#### Supplied information
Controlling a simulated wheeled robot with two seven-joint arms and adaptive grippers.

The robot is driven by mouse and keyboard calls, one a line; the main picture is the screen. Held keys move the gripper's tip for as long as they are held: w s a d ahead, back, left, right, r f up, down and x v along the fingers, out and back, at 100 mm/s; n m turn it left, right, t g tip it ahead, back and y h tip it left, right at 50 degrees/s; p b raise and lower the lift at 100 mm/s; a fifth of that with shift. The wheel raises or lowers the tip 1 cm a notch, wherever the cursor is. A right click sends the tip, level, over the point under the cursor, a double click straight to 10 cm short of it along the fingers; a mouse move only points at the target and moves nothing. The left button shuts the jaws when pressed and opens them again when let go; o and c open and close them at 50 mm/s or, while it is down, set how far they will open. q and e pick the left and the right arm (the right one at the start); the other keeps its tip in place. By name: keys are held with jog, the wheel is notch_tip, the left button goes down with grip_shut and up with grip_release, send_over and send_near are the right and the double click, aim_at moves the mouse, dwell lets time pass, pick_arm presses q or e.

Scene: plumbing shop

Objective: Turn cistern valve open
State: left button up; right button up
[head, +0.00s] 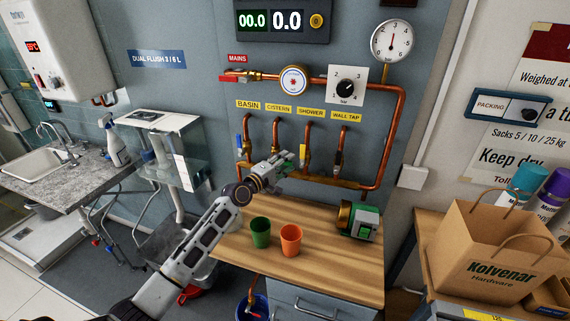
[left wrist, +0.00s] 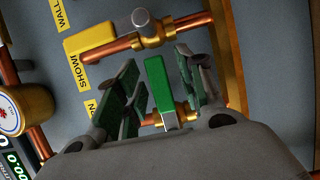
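The cistern valve's green lever handle (left wrist: 160,86) shows in the left wrist view on a copper pipe with a brass body (left wrist: 184,115). In the head view this valve, below the CISTERN label (head: 278,108), is mostly hidden by my left gripper (head: 282,164). In the left wrist view my left gripper (left wrist: 160,78) is open, with one finger pad on each side of the green handle. The fingers look apart from it, though contact on the right side is hard to judge. My right gripper is not in view.
The shower valve's yellow handle (left wrist: 91,43) is close beside the left finger. In the head view the basin valve's blue handle (head: 240,145) is left of my gripper. Green (head: 261,232) and orange (head: 291,239) cups and a green-and-brass pump (head: 366,222) stand on the wooden bench (head: 325,262).

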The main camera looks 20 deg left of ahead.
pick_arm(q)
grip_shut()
########
Quote the data above in full and without alteration; skip the pictures.

Controlling a simulated wheeled robot with two seven-joint arms and adaptive grippers.

The robot is driven by mouse and keyboard calls, one a line; the main picture is the screen. Held keys move the gripper's tip for as long as they are held: w s a d ahead, back, left, right, r f up, down and x v along the fingers, out and back, at 100 mm/s; n m turn it left, right, t g tip it ahead, back and y h tip it left, right at 50 degrees/s; p b raise and lower the lift at 100 mm/s; a fifth of that with shift. The wheel raises or lowers the tip 1 cm a notch, wherever the cursor is. A right click sends the tip, level, over the point under the cursor, a double click straight to 10 cm short of it along the fingers; a mouse move only points at the target and moves nothing. The left button shuts the jaws when pressed and opens them again when let go; o and c open and close them at 50 mm/s or, while it is down, set how far they will open. q and e pick the left and the right arm (the right one at the start); the other keeps its tip in place. By name: keys are held with jog, the wheel is notch_tip, the left button goes down with grip_shut and up with grip_release, send_over and send_near are the right and the double click, aim_at moves the mouse, dwell lets time pass, pick_arm presses q or e.

Scene: plumbing shop

Objective: Turn cistern valve open
State: left button up; right button up
[head, +0.00s] 
[left wrist, +0.00s] 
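The cistern valve's green lever handle (left wrist: 160,86) shows in the left wrist view on a copper pipe with a brass body (left wrist: 184,115). In the head view this valve, below the CISTERN label (head: 278,108), is mostly hidden by my left gripper (head: 282,164). In the left wrist view my left gripper (left wrist: 160,78) is open, with one finger pad on each side of the green handle. The fingers look apart from it, though contact on the right side is hard to judge. My right gripper is not in view.
The shower valve's yellow handle (left wrist: 91,43) is close beside the left finger. In the head view the basin valve's blue handle (head: 240,145) is left of my gripper. Green (head: 261,232) and orange (head: 291,239) cups and a green-and-brass pump (head: 366,222) stand on the wooden bench (head: 325,262).

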The main camera looks 20 deg left of ahead.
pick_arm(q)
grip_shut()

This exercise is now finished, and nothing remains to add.